Città del Vaticano - «È possibile essere amici nella Curia Romana? Avere rapporti di amichevole fraternità?». Nel suo primo discorso natalizio alla Curia Romana, Leone XIV ha scelto di mettere al centro una domanda diretta, quasi disarmante, che tocca il nervo scoperto di questa illustre istituzione: la qualità delle relazioni, la fiducia, la lealtà quotidiana tra persone chiamate a servire la Chiesa. Silere non possum, in questi anni, ha richiamato più volte l’urgenza di questi temi, perché non appartengono al registro delle dichiarazioni di principio: toccano la vita concreta delle persone e il funzionamento reale dell’ istituzione. Vivere il Vangelo dentro la Curia significa assumere uno stile che precede ogni prassi e ogni riforma: la Chiesa, e in particolare l’istituzione che ne regge il servizio quotidiano, è chiamata a offrire testimonianza prima ancora che efficienza. In questo orizzonte, la questione delle relazioni non è un dettaglio “umano” da aggiustare a margine. È il luogo in cui si misura la credibilità: relazioni sane, gratuite, non ridotte a strumenti di utilità, di appartenenza o di potere. È anche qui che si gioca la possibilità di una vita buona, persino felice, perché nessuna comunità regge se le persone vengono usate, scavalcate o rese funzionali a equilibri e carriere.
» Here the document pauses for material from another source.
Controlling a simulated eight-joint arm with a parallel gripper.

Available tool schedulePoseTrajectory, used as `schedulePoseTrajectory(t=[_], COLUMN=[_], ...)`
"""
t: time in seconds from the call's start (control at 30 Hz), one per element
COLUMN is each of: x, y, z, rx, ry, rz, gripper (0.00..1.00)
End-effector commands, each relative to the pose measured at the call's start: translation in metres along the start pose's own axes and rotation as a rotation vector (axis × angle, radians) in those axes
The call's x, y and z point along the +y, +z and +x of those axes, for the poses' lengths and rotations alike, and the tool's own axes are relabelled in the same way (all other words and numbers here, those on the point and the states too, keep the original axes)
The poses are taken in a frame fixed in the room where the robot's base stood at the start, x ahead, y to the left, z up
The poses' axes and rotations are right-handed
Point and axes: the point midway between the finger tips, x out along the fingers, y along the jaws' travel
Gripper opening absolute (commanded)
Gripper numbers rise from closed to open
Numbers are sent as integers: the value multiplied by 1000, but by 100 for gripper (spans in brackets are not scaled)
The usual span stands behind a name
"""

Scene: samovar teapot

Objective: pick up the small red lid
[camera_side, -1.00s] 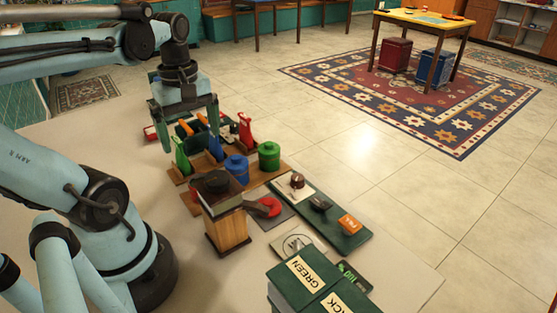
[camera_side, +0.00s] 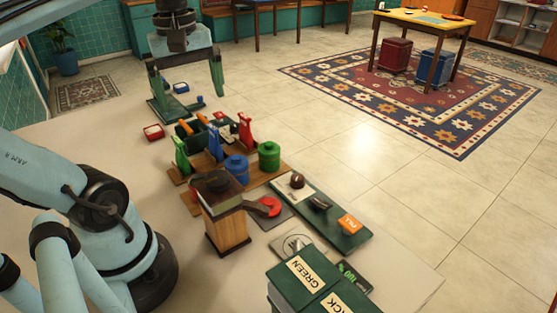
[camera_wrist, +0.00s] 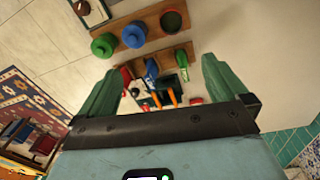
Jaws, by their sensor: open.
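A small red piece (camera_side: 153,132) lies flat on the table at the far left of the side view; it may be the small red lid, but it is too small to be sure. A red piece also shows in the wrist view (camera_wrist: 196,101), near the right finger. My gripper (camera_side: 188,97) is open and empty, raised above the far end of the table, beyond the tools and pots. In the wrist view my gripper (camera_wrist: 161,66) has its fingers wide apart with nothing between them held. A red curved piece (camera_side: 267,206) lies beside the wooden block.
A blue pot (camera_side: 236,168) and a green pot (camera_side: 269,155) stand on a wooden board. Upright green (camera_side: 181,156), blue (camera_side: 215,143) and red (camera_side: 245,131) pieces stand behind. A dark tray (camera_side: 188,130) holds orange-handled tools. A wooden block (camera_side: 228,231) and green boxes (camera_side: 308,284) stand nearer.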

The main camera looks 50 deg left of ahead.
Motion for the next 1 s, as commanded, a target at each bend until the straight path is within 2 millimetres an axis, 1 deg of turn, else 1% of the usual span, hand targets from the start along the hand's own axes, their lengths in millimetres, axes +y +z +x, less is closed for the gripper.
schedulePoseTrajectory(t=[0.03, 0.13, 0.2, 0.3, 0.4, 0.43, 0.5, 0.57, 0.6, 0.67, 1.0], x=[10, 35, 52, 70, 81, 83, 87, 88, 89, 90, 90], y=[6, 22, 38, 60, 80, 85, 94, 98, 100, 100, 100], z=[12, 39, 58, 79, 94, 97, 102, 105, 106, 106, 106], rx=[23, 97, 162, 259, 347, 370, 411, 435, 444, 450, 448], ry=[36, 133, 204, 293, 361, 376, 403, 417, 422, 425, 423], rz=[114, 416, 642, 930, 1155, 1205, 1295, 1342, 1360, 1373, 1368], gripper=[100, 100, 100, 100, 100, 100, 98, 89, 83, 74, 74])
Il Papa torna su questi punti dopo aver invitato anche i giovani a custodire legami autentici: il messaggio è netto. La richiesta non riguarda “gli altri” o “il futuro”, ma riguarda noi, oggi. Se alla Chiesa è chiesto di educare, deve prima di tutto mostrare che ciò che annuncia è praticabile; se chiede relazioni vere ai giovani, deve saperle vivere nelle sue case e nei suoi corridoi. In altre parole: la testimonianza viene prima di tutto, per loro come per noi. Leone XIV ha impostato questo suo importante intervento a partire dalla luce del Natale, letta come “novità” che attraversa la storia e rimette la Chiesa nel suo orizzonte originario: Cristo al centro, una missione che nasce dal movimento stesso di Dio verso l’uomo e una comunione che non è uno slogan organizzativo, ma un lavoro di conversione. Da qui, l’architettura del discorso: due assi - missione e comunione - che Leone XIV ha ripreso esplicitamente dall’Evangelii gaudium e ha applicato al cuore operativo del governo ecclesiale: dicasteri, uffici, prassi, stili di lavoro.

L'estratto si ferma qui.